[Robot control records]
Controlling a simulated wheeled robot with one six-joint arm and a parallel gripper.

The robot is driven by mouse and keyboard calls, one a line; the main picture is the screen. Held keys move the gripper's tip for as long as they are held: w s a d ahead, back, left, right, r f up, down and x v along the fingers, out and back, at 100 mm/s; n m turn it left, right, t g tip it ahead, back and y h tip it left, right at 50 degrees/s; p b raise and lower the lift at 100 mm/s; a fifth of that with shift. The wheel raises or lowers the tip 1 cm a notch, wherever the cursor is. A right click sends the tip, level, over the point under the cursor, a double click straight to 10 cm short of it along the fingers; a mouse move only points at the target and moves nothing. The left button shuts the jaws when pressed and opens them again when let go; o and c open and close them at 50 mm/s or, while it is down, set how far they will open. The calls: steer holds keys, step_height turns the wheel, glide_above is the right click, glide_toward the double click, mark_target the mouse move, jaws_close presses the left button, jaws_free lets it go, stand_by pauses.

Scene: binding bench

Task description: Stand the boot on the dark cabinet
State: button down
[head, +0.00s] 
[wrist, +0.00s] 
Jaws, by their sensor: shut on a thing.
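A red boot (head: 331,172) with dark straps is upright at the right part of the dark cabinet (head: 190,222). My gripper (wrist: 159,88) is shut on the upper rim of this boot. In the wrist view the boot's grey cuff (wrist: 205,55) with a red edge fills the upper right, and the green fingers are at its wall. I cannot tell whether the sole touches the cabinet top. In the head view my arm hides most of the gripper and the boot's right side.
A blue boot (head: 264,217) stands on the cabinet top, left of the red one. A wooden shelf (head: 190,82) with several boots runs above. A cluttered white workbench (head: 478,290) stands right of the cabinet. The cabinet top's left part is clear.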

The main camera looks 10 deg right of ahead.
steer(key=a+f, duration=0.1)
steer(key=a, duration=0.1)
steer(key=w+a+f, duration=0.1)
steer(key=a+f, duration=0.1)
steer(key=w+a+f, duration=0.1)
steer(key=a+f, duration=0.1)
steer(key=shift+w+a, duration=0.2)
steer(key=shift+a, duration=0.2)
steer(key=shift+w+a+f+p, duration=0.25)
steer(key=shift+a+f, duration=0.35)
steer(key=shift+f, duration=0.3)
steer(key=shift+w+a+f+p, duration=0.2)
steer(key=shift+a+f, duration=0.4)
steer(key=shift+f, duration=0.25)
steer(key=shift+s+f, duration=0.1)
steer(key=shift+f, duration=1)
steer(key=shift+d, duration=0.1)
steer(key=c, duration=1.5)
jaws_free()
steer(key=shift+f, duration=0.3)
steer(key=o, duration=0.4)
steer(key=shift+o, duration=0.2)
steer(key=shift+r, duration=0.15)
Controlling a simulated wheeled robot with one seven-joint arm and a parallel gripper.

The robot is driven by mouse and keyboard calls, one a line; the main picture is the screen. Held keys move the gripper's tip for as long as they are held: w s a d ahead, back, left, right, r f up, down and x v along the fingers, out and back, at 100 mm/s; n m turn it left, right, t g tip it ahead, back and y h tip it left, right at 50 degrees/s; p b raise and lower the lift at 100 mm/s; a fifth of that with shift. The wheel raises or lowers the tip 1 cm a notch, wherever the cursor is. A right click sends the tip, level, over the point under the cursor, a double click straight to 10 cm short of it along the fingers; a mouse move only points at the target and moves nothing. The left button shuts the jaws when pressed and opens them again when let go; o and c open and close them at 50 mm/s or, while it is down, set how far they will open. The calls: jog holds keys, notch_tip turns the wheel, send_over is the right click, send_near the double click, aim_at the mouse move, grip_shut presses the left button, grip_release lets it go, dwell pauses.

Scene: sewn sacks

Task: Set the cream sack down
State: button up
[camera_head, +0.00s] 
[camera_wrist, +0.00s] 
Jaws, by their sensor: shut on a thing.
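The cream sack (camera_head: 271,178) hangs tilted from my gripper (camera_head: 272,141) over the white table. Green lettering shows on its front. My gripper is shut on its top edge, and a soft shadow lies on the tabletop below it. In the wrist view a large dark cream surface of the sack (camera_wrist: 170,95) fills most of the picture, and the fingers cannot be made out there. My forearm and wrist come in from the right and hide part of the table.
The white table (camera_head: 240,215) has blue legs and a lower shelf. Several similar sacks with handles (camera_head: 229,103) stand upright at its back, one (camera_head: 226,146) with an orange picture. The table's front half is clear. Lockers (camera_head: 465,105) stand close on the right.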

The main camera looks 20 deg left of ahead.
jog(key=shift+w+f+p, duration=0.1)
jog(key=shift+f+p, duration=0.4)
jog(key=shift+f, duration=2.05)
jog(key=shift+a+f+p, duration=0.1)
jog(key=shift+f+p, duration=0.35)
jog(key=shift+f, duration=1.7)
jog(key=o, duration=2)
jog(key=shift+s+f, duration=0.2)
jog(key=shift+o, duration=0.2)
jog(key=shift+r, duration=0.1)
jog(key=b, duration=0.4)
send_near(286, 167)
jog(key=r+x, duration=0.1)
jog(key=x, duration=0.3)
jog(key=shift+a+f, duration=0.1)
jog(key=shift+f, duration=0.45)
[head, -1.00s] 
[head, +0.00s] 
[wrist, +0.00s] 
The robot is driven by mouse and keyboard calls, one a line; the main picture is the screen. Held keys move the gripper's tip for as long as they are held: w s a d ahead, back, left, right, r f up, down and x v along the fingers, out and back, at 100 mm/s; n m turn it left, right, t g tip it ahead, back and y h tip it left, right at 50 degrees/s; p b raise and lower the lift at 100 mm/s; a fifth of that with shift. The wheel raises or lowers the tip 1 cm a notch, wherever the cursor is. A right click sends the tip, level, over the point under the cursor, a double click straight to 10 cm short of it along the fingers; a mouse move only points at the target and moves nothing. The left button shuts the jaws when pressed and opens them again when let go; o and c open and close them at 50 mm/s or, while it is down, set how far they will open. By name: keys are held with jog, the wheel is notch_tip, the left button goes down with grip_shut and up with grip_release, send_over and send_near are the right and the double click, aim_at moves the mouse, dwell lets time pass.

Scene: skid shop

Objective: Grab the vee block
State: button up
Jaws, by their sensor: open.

** Exercise description **
Retype all of the material, keeping each line exact.

** Worked solution **
Controlling a simulated wheeled robot with one six-joint arm and a parallel gripper.

The robot is driven by mouse and keyboard calls, one a line; the main picture is the screen. Held keys move the gripper's tip for as long as they are held: w s a d ahead, back, left, right, r f up, down and x v along the fingers, out and back, at 100 mm/s; n m turn it left, right, t g tip it ahead, back and y h tip it left, right at 50 degrees/s; p b raise and lower the lift at 100 mm/s; a fifth of that with shift. The wheel raises or lowers the tip 1 cm a notch, wherever the cursor is. A right click sends the tip, level, over the point under the cursor, a double click straight to 10 cm short of it along the fingers; a mouse move only points at the target and moves nothing. The left button shuts the jaws when pressed and opens them again when let go; o and c open and close them at 50 mm/s or, while it is down, set how far they will open. The calls: steer holds keys, step_height turns the wheel, glide_above is the right click, glide_toward the double click, mark_target the mouse move, jaws_close presses the left button, jaws_free lets it go, stand_by pauses.

Scene: binding bench

Task description: Stand the boot on the dark cabinet
State: button down
[head, +0.00s] 
[wrist, +0.00s] 
Jaws, by their sensor: shut on a thing.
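A red boot (head: 331,172) with dark straps is upright at the right part of the dark cabinet (head: 190,222). My gripper (wrist: 159,88) is shut on the upper rim of this boot. In the wrist view the boot's grey cuff (wrist: 205,55) with a red edge fills the upper right, and the green fingers are at its wall. I cannot tell whether the sole touches the cabinet top. In the head view my arm hides most of the gripper and the boot's right side.
A blue boot (head: 264,217) stands on the cabinet top, left of the red one. A wooden shelf (head: 190,82) with several boots runs above. A cluttered white workbench (head: 478,290) stands right of the cabinet. The cabinet top's left part is clear.

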The main camera looks 10 deg right of ahead.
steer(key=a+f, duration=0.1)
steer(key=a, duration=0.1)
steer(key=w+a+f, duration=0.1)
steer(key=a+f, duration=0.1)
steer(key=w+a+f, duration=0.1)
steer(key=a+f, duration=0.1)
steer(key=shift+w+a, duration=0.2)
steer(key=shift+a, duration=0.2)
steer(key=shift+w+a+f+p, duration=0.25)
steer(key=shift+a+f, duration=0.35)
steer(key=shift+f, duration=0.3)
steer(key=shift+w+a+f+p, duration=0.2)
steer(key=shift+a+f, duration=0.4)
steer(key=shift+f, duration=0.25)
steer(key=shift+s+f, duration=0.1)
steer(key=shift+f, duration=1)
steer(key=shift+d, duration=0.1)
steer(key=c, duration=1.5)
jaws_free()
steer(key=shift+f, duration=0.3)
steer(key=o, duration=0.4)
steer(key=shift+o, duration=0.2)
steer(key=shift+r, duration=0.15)
Controlling a simulated wheeled robot with one seven-joint arm and a parallel gripper.

The robot is driven by mouse and keyboard calls, one a line; the main picture is the screen. Held keys move the gripper's tip for as long as they are held: w s a d ahead, back, left, right, r f up, down and x v along the fingers, out and back, at 100 mm/s; n m turn it left, right, t g tip it ahead, back and y h tip it left, right at 50 degrees/s; p b raise and lower the lift at 100 mm/s; a fifth of that with shift. The wheel raises or lowers the tip 1 cm a notch, wherever the cursor is. A right click sends the tip, level, over the point under the cursor, a double click straight to 10 cm short of it along the fingers; a mouse move only points at the target and moves nothing. The left button shuts the jaws when pressed and opens them again when let go; o and c open and close them at 50 mm/s or, while it is down, set how far they will open. The calls: jog holds keys, notch_tip turns the wheel, send_over is the right click, send_near the double click, aim_at the mouse move, grip_shut presses the left button, grip_release lets it go, dwell pauses.

Scene: sewn sacks

Task: Set the cream sack down
State: button up
[camera_head, +0.00s] 
[camera_wrist, +0.00s] 
Jaws, by their sensor: shut on a thing.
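The cream sack (camera_head: 271,178) hangs tilted from my gripper (camera_head: 272,141) over the white table. Green lettering shows on its front. My gripper is shut on its top edge, and a soft shadow lies on the tabletop below it. In the wrist view a large dark cream surface of the sack (camera_wrist: 170,95) fills most of the picture, and the fingers cannot be made out there. My forearm and wrist come in from the right and hide part of the table.
The white table (camera_head: 240,215) has blue legs and a lower shelf. Several similar sacks with handles (camera_head: 229,103) stand upright at its back, one (camera_head: 226,146) with an orange picture. The table's front half is clear. Lockers (camera_head: 465,105) stand close on the right.

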The main camera looks 20 deg left of ahead.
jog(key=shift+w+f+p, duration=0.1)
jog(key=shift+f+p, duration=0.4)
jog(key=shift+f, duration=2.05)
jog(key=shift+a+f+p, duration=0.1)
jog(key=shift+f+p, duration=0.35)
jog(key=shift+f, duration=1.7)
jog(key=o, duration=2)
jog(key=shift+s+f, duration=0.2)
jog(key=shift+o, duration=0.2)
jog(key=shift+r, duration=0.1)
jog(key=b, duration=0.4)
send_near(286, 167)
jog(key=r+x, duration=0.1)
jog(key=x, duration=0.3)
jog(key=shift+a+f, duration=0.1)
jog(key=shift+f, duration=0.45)
[head, -1.00s] 
[head, +0.00s] 
[wrist, +0.00s] 
The robot is driven by mouse and keyboard calls, one a line; the main picture is the screen. Held keys move the gripper's tip for as long as they are held: w s a d ahead, back, left, right, r f up, down and x v along the fingers, out and back, at 100 mm/s; n m turn it left, right, t g tip it ahead, back and y h tip it left, right at 50 degrees/s; p b raise and lower the lift at 100 mm/s; a fifth of that with shift. The wheel raises or lowers the tip 1 cm a notch, wherever the cursor is. A right click sends the tip, level, over the point under the cursor, a double click straight to 10 cm short of it along the fingers; a mouse move only points at the target and moves nothing. The left button shuts the jaws when pressed and opens them again when let go; o and c open and close them at 50 mm/s or, while it is down, set how far they will open. By name: keys are held with jog, the wheel is notch_tip, the left button goes down with grip_shut and up with grip_release, send_over and send_near are the right and the double click, aim_at moves the mouse, dwell lets time pass.

Scene: skid shop

Objective: Grab the vee block
State: button up
Jaws, by their sensor: open.

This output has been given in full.